To say that for parts of our journey we were the only living souls for kilometers in any direction would be to understate how barren it was in those places. This emptiness was offset by some occasionally spectacular views but we felt that the local plod probably wouldn’t be amused if we stopped to take pictures – Sod’s Law meaning that one would show up just as we had pulled over on to the hard shoulder to do so – so they were taken on the move.
Things became a lot more interesting once we left the motorway and joined the road down to and along the coast for the last hour or so to the bridge over to Krk. This was a road made for driving, especially as we descended from the mountains, and I’m quite jealous that it was Vicky and not I who got to throw the car around on it. The scenery was even better than that on the motorway and we did pull over to take pictures on several occasions as we made our way along it.
The wind had been picking up throughout our journey and by the time we reached the bridge was probably strong enough to be named something ludicrous by the Met Office. As I type it is howling around outside of our accommodation quite loudly and by the time we got here we’d realised that we should only have one car door or window open at a time in order to mitigate the effects on both the Clio and ourselves.

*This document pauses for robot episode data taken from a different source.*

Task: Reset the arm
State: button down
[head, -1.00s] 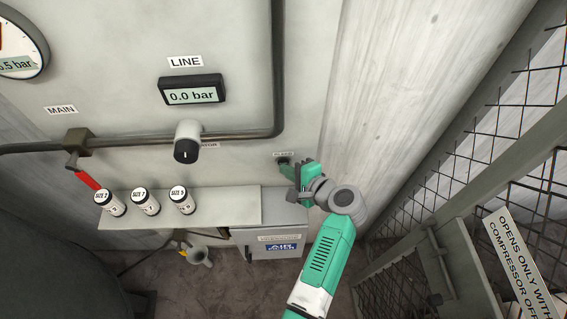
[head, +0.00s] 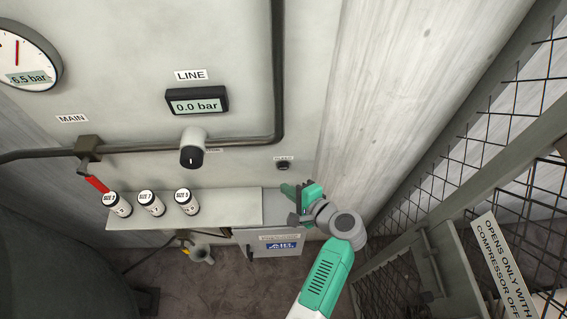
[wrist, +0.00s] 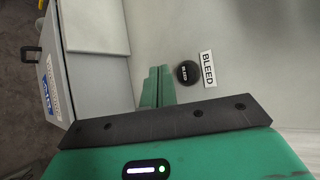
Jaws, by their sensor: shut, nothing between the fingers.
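My gripper (head: 290,203) is shut and empty. In the head view it hangs near the right end of the shelf, below and apart from the black bleed button (head: 283,165) on the pale wall panel. In the wrist view the two green fingers (wrist: 159,87) lie together with nothing between them. The round black bleed button (wrist: 187,73) and its BLEED label (wrist: 208,69) show just right of the fingertips.
A shelf (head: 235,207) with several small labelled canisters (head: 151,203) juts from the wall. A grey cabinet (head: 262,236) is below it. A red-handled main valve (head: 97,184) and a knob (head: 192,148) are left. A mesh fence (head: 430,190) stands at the right.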

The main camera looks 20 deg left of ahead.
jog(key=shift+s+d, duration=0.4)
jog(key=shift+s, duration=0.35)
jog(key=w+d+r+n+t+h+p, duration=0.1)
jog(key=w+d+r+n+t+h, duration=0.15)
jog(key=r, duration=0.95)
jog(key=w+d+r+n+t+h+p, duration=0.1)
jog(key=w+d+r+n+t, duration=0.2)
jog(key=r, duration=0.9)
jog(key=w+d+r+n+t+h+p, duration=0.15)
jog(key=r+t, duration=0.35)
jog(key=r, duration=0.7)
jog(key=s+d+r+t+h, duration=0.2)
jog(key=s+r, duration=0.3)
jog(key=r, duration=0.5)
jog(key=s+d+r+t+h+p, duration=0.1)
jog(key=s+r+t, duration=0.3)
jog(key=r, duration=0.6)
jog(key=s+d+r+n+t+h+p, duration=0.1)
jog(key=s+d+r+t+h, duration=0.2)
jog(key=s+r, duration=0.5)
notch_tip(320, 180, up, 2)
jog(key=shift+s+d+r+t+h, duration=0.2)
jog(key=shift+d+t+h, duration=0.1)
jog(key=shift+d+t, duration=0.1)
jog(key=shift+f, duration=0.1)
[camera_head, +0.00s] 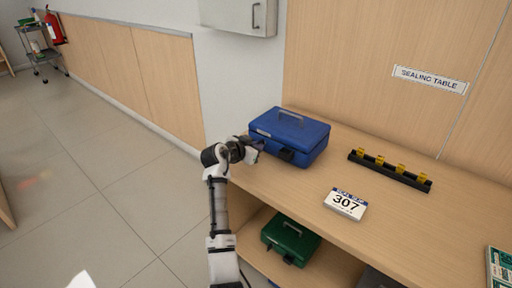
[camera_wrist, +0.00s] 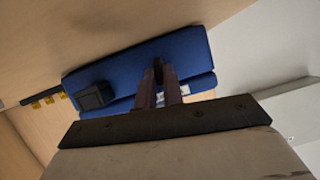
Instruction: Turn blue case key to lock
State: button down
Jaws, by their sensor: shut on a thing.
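The blue case (camera_head: 305,133) sits closed on the wooden counter, with a grey handle on its lid and a black block (camera_head: 287,154) on its front. My gripper (camera_head: 259,147) is at the left part of the case's front. In the wrist view, the blue case (camera_wrist: 130,68) fills the middle, with the black block (camera_wrist: 95,95) left of my gripper. The two fingers (camera_wrist: 158,76) are shut on a small dark piece, the key (camera_wrist: 157,68), against the case's front. The fingers hide most of the key, and its turn angle cannot be told.
A black rack (camera_head: 390,171) with several yellow pieces and a white card marked 307 (camera_head: 345,204) are on the counter, right of the case. A green case (camera_head: 290,240) is on the shelf below. A wall cabinet (camera_head: 238,15) hangs above.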

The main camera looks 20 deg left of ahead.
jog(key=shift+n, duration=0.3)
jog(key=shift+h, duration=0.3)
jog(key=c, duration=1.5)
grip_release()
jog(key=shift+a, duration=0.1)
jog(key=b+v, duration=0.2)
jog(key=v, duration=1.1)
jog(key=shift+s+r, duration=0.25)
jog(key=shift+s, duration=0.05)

Krk is very much a place which will only come to life during the tourist season from what we have seen so far – like parts of the coast we passed. Lots of apartments which are obviously holiday lets so are shut up and lifeless. Think Daily Fail tales of villages where many of the properties have been purchased by Londoners as second homes but on a much grander scale. The owner of this apartment is, we suspect, very grateful to be able to rent it out for a night at a time of year when they might otherwise not do so.
The downside is, of course, that very little is open so we are making do with the traditional software engineer food group (crisps and pizza) and the rather less tradition one of red wine whilst trying to cope with the lack of wi-fi for almost the first time since either of us arrived in Croatia (rare is the coffee shop or service stations that doesn’t have it). More detailed planning of tomorrow’s route through Slovenia and in to Italy (as well as the posting of this blog) will have to wait until we find somewhere that is connected to the world…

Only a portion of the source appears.